West African Linkages

SESSION I
FRIDAY, MARCH 25, 10:45am-12:00pm  (75 minutes)
Memorial Union, Langdon Room, 4th Floor
  

RPCV Teacher Workshops in Sierra Leone
Judy Lamm Figi                     
Friends of Sierra Leone 
RPCV Sierra Leone, 1964-1966

Since 2004 I have returned to Sierra Leone every summer to help rebuild the education system that was destroyed in the war.  During the past six years I, along with other Sierra Leone RPCVs, have conducted teacher workshops for primary and secondary teachers, many of whom have little or no training and lack basic literacy skills.  We have focused on integrating literacy into the curriculum and making teaching materials from local resources.

Judy Lamm Figi attended UW-Madison and graduated in 1964 with a B.Mus. degree and in 1968 with a M. Mus. degree.  Her master's thesis was "Musical Instruments of Sierra Leone."  From 1964 to 1966 she served as a Peace Corps Volunteer in Moyamba, Siera Leone, where she taught music and French at a girls' secondary school. From 1966-68 she worked with Professor Lyndon Harries to produce his Swahili  grammar. From 1968 to 2004 Lamm Figi taught music at all levels in the Janesville area.  She am a freelance musician performing in the southern Wisconsin area. She also serves on the board of Friends of Sierra Leone and has been Advocacy Chair for many years. Since 2005 she has been involved in teacher training projects in Sierra Leone every summer. She is a Certified Literacy Tutor and teaches English as a Second Language to students in Janesville.  She also speaks French and Sierra Leonean Krio.

 

The Third Goal
Mary Kay Diakite

African Services Committee
RPCV Mali 1996-1998

Since serving in the Peace Corps, I have found myself working with African regufees and immigrants in the U.S. My language skills  (French and Bambara) as well as my deep knowledge of the Muslim faith--due to my Peace Corps experience--have allowed me to break stereotypes and educate mainstream Americans about West Africa and Islam.  The skills and experiences that Peace Corps afforded me have brought me to my very specialized profession: serving African refugees and immigrants living with HIV.

Mary Kay Diakite is a Ph.D. candidate at Rutgers University School of Social Work, focusing on Social Policy with a specialty in immigration policy and anti-terror legislation.  She is fluent in French and Bambara.
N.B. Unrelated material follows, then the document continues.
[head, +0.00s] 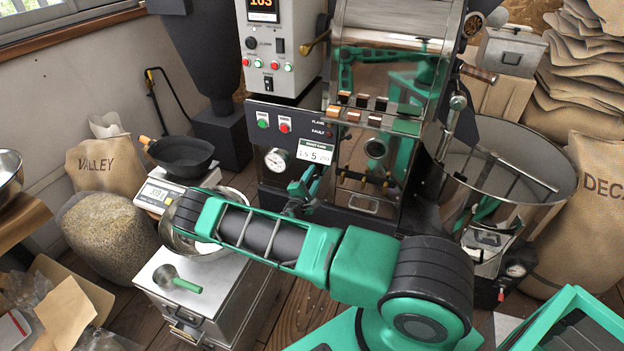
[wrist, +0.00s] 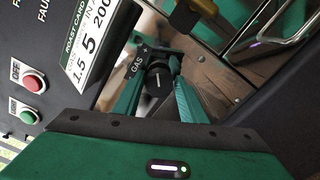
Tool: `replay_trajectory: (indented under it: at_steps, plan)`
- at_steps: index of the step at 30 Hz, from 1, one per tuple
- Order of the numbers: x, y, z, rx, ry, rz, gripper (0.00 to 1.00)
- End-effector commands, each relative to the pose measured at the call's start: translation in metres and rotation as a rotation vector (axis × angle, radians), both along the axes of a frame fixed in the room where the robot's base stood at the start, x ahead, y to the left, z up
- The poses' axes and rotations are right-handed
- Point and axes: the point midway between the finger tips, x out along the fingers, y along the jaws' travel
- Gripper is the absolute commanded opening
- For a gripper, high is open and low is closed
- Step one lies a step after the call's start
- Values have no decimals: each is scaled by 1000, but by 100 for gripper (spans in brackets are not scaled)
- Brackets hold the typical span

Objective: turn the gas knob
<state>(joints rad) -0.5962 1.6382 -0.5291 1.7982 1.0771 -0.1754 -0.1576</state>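The gas knob (wrist: 159,78) is a round black knob with a white pointer line, beside a black label reading GAS (wrist: 138,68). It sits between the two green fingers of my gripper (wrist: 160,85) in the wrist view. The fingers flank it closely on both sides; whether both press on it is not clear. In the head view my gripper (head: 304,188) reaches the front of the roaster (head: 345,150), below and left of the roast card. The knob is hidden there by my gripper.
The roast card (wrist: 88,42), red OFF button (wrist: 31,83) and green button (wrist: 24,112) are left of the knob. A steel cooling bin (head: 525,170) stands right of the roaster; a scale (head: 160,192) with a black pan stands left.

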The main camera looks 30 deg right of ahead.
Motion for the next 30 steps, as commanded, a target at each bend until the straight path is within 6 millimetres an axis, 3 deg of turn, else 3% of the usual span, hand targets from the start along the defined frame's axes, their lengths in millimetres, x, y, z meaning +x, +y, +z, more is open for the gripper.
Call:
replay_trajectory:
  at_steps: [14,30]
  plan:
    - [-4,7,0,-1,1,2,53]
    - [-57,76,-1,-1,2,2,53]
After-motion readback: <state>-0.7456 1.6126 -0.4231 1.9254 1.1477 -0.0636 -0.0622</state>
Currently, she works as a Family Social Worker for African immigrants living with HIV/AIDS in New York City.  For the last nine years, she has been working with refugees, immigrants, asylum seekers, survivors of torture and detainees.  She has run school-based programs for regugee and immigrant children in three public school districts.  After 9/11, she was recruited to work with Arab, Muslim, and South Asian communities in Northern New Jersey and witnessed first-hand the backlash perpetrated on these communities.  A former Peace Corps Volunteer, she served in Mali, West Africa from 1996-1998. She has spent the last three summers conducting Alternatives to Violence Project (AVP): cross-border conflict resolution workshops in the Democratic Republic of Congo and in Rwanda.

 

Full Circle: From Peace Corps service in the 1960s to a non-profit to help in Liberia today
Judy Reed

Liberian Assistance Program
RPCV Liberia 1964-1966

My presentation will tell about the non-profit a friend and I formed three years ago after visiting former students I had taught as a Peace Corps volunteer in the 1960s in Liberia. I will share how we got started, what projects we are doing and how others can do what we have done. So far, we are building a seven-room elementary school, sending a Liberian student to college in Ghana, providing tuition for elementary school students and helping in the village where I served. We have raised more than $50,000, from friends and through small grants.

After graduating from the University of Oklahoma in 1964, Judy Reed joined the Peace Corps and served as a teacher in a small village in Liberia for two years. When she returned home, I attended Northwestern University, earning a master's degree in journalism. She then worked as a reporter for the Delta Democrat-Times in Greenville, Mississippi and later moved to Madison where she worked at UW-Extension. Reed was the director of the Program Information Office at UW-Madison, from 1996-2004. She served on the Dane County Board of Supervisors from 1986-92 and was chair of the Dane County Commission on Aging.